Is the recruiting landscape what you thought it would be when you took this job now that you’re on the road and selling the program?
“It’s totally different from what I thought recruiting would be. It’s very different from when I came to school. I was a high school All-American, but even the guys I played with like Rick Fox, King Rice, J.R. Reid, there’s a reason why we picked Carolina. We wanted to be a part of this community, we wanted to be a part of this university, we wanted to be a part of this program. We wanted to be coached by Coach Smith and Coach Guthridge, and we wanted to get a degree and education from the University of North Carolina.

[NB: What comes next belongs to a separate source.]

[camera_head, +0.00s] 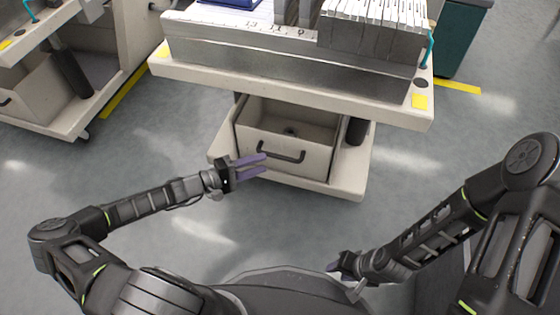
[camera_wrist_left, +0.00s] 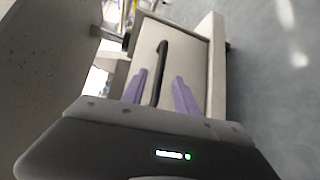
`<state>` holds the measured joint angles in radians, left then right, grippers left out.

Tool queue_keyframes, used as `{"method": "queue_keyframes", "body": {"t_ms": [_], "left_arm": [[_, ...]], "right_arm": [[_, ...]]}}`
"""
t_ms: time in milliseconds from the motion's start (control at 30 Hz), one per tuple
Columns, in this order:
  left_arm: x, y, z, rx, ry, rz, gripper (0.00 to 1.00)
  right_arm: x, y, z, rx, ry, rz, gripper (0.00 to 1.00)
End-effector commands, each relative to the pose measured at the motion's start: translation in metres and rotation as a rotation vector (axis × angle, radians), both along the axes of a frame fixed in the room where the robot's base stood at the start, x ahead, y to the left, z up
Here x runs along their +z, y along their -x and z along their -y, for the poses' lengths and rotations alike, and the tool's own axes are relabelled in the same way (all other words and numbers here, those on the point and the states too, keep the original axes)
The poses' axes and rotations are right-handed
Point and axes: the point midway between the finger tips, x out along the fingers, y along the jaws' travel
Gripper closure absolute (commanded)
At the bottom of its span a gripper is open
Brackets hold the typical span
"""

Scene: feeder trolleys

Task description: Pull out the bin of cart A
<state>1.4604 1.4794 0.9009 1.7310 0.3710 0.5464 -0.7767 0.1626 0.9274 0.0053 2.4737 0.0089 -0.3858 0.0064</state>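The cart (camera_head: 180,72) stands straight ahead, with a beige bin (camera_head: 300,160) on its lower shelf. The bin's dark handle (camera_head: 281,157) is on its front face. My left gripper (camera_head: 266,164) is open at the left end of the handle. In the left wrist view the handle (camera_wrist_left: 160,72) runs between the two purple fingers (camera_wrist_left: 160,92), with a gap on both sides. I cannot tell in depth whether the fingers reach around it. My right gripper (camera_head: 335,266) is low near my base, away from the cart; its fingers are too small to read.
The cart's upper deck carries a metal feeder rack (camera_head: 290,62) with several white feeders (camera_head: 375,25). Another cart (camera_head: 40,100) with a bin stands at the left. A teal cabinet (camera_head: 460,40) is behind at the right. The grey floor (camera_head: 200,235) before the bin is clear.

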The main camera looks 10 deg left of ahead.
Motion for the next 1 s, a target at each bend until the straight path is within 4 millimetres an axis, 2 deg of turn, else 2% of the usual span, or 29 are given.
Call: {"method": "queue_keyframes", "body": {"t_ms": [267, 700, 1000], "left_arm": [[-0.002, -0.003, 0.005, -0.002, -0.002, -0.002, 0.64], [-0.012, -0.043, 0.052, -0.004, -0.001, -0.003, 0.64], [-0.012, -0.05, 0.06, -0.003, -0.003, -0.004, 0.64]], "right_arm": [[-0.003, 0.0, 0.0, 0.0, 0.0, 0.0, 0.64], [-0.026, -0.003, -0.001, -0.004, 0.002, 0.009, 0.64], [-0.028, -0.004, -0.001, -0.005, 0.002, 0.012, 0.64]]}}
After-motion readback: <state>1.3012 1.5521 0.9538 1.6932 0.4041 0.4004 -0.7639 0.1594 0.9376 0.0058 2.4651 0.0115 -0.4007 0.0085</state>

When we came here, we had the idea of how we can serve this place. Not that it’s bad, but kids don’t think of it that way anymore. They’re deciding, in large part, what place can serve me the best? So many times I think kids, not only here, but in other places, they don’t unpack their bags. They don’t have two feet in this place, and that’s a thing that saddens me.
"This place is beautiful. To be in a hurry to leave this place, I don’t understand it. So many kids today, we very rarely have relationships or deal with relationships where it’s the mom and the dad and the high school coach. There’s so many people that we’re talking to. The circle around these kids is unbelievable. Even though I love talking about Carolina, I love selling this program, I love telling recruits and families and coaches the experience I had here and what a beautiful place this is, I want guys that want to be here. I want guys that want to be a part of this place. I want guys that want to want to come here and serve this community and this organization and this basketball program. Those are the guys that we want here. It’s changed a little bit. To be honest with you, it saddens me.”